According to Nenawea, a total of 67,000 Indonesians have already lost their jobs this year and if the government does not intervene or fails to undertake serious efforts to boost the domestic economy, the figure can rise up to 100,000. Most of the layoffs this year occurred in Indonesia’s textile industry. Nenawea estimates that approximately 45,000 jobs have been lost in this industry so far this year.

Ade Sudrajat, Chairman of the Indonesia Textile Association (API), added that there are currently more than 100 Indonesian textile and garment producers, mostly small-scale, that are on the verge of collapse due to reduced domestic demand for Indonesian textile products (stock piles of textile products are piling up in warehouses). Another 36,000 jobs could be lost if these companies indeed collapse.
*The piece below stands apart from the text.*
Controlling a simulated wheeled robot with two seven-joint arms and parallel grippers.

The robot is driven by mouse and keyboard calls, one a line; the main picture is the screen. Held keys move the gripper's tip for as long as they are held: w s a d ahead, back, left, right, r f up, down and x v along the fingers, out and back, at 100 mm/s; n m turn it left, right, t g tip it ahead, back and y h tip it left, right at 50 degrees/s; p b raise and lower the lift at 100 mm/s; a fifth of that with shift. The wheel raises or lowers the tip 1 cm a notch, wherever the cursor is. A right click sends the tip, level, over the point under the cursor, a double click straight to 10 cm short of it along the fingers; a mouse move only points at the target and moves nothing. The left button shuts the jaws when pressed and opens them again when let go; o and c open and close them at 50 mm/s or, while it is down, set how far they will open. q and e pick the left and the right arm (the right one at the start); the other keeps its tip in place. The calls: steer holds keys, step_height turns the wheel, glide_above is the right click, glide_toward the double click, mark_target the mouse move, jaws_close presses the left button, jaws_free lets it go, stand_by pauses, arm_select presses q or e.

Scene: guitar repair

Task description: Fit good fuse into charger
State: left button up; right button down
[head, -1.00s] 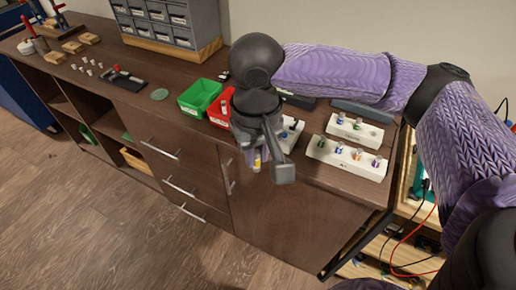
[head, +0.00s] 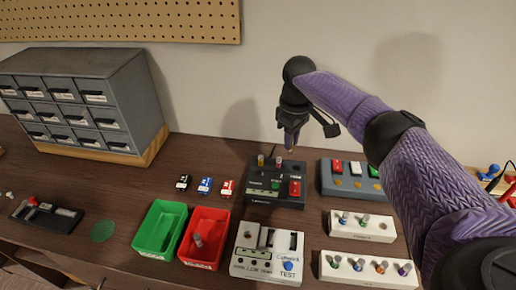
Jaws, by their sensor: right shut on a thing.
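My right gripper (head: 291,143) is above the back of a black box (head: 262,197), pointing down, shut on a small piece that looks like the fuse. The fingers hide most of this piece, and only a bit shows below them. The black box, which I take for the charger, has a red switch (head: 295,188) and two small upright cylinders (head: 261,160) at its back left. The gripper is over its back right part and appears apart from it. The box's label is too small to read. My left gripper is not in view.
A green bin (head: 150,244) looks empty; a red bin (head: 188,257) holds one small cylinder (head: 198,240). A white tester (head: 246,267), two white racks (head: 346,232) with small cylinders and a blue-grey box (head: 333,185) stand around. Three small cars (head: 205,185) lie left. A drawer cabinet (head: 140,90) stands behind.

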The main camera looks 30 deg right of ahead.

Demand has fallen as Indonesia’s economic slowdown continued into 2015 (in the second quarter of 2015 the country’s economic growth pace touched the six-year low of 4.67 percent y/y) and people’s purchasing power has been weakening accordingly.

The weak rupiah, which has depreciated about 13.6 percent against the US dollar so far this year, causes financial trouble for textile companies as yarn and fabrics (both natural and manmade) need to be imported from abroad.

Indonesian Rupiah versus US Dollar (JISDOR):

| Source: Bank Indonesia

Sudrajat would like to see the Indonesian government raise its support for the local textile industry. For example by cutting the electricity tariff by 40 percent and establish trade barriers for a number of imported textile products in a bid to help local textile manufacturers and make their products more competitive in the international market.

According to the latest data from Statistics Indonesia (BPS), there are 7.45 million unemployed people in Indonesia.